**Robot episode rows**
>> START

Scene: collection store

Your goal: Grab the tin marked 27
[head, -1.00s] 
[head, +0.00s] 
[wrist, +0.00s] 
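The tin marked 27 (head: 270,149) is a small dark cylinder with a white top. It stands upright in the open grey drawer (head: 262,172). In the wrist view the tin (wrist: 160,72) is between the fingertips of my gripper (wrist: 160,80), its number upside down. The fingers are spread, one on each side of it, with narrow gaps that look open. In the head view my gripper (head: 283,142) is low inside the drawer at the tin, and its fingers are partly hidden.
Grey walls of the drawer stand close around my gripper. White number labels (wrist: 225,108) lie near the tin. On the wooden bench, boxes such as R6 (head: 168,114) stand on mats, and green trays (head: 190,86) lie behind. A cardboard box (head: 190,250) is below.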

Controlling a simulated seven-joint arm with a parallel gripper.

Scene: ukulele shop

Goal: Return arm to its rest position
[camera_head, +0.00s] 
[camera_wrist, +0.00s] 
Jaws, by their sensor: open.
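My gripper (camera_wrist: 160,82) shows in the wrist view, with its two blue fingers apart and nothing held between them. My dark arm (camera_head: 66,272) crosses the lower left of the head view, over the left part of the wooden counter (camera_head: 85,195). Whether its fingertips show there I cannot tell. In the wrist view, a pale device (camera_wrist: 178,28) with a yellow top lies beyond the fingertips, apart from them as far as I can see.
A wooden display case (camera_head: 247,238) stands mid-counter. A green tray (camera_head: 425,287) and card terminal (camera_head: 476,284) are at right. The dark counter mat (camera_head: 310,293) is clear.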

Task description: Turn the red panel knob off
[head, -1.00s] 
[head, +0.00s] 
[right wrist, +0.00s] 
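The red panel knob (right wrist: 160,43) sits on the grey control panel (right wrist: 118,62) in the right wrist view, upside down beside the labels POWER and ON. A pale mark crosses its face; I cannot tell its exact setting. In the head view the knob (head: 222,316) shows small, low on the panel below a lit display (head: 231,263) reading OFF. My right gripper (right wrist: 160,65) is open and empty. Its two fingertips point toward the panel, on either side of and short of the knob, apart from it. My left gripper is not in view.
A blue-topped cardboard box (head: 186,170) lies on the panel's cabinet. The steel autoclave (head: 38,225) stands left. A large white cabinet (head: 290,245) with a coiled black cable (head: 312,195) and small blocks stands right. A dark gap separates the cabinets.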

>> END

Here, the records must be output exactly and in full.

Scene: collection store

Your goal: Grab the tin marked 27
[head, -1.00s] 
[head, +0.00s] 
[wrist, +0.00s] 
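The tin marked 27 (head: 270,149) is a small dark cylinder with a white top. It stands upright in the open grey drawer (head: 262,172). In the wrist view the tin (wrist: 160,72) is between the fingertips of my gripper (wrist: 160,80), its number upside down. The fingers are spread, one on each side of it, with narrow gaps that look open. In the head view my gripper (head: 283,142) is low inside the drawer at the tin, and its fingers are partly hidden.
Grey walls of the drawer stand close around my gripper. White number labels (wrist: 225,108) lie near the tin. On the wooden bench, boxes such as R6 (head: 168,114) stand on mats, and green trays (head: 190,86) lie behind. A cardboard box (head: 190,250) is below.

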Controlling a simulated seven-joint arm with a parallel gripper.

Scene: ukulele shop

Goal: Return arm to its rest position
[camera_head, +0.00s] 
[camera_wrist, +0.00s] 
Jaws, by their sensor: open.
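My gripper (camera_wrist: 160,82) shows in the wrist view, with its two blue fingers apart and nothing held between them. My dark arm (camera_head: 66,272) crosses the lower left of the head view, over the left part of the wooden counter (camera_head: 85,195). Whether its fingertips show there I cannot tell. In the wrist view, a pale device (camera_wrist: 178,28) with a yellow top lies beyond the fingertips, apart from them as far as I can see.
A wooden display case (camera_head: 247,238) stands mid-counter. A green tray (camera_head: 425,287) and card terminal (camera_head: 476,284) are at right. The dark counter mat (camera_head: 310,293) is clear.

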Task description: Turn the red panel knob off
[head, -1.00s] 
[head, +0.00s] 
[right wrist, +0.00s] 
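The red panel knob (right wrist: 160,43) sits on the grey control panel (right wrist: 118,62) in the right wrist view, upside down beside the labels POWER and ON. A pale mark crosses its face; I cannot tell its exact setting. In the head view the knob (head: 222,316) shows small, low on the panel below a lit display (head: 231,263) reading OFF. My right gripper (right wrist: 160,65) is open and empty. Its two fingertips point toward the panel, on either side of and short of the knob, apart from it. My left gripper is not in view.
A blue-topped cardboard box (head: 186,170) lies on the panel's cabinet. The steel autoclave (head: 38,225) stands left. A large white cabinet (head: 290,245) with a coiled black cable (head: 312,195) and small blocks stands right. A dark gap separates the cabinets.

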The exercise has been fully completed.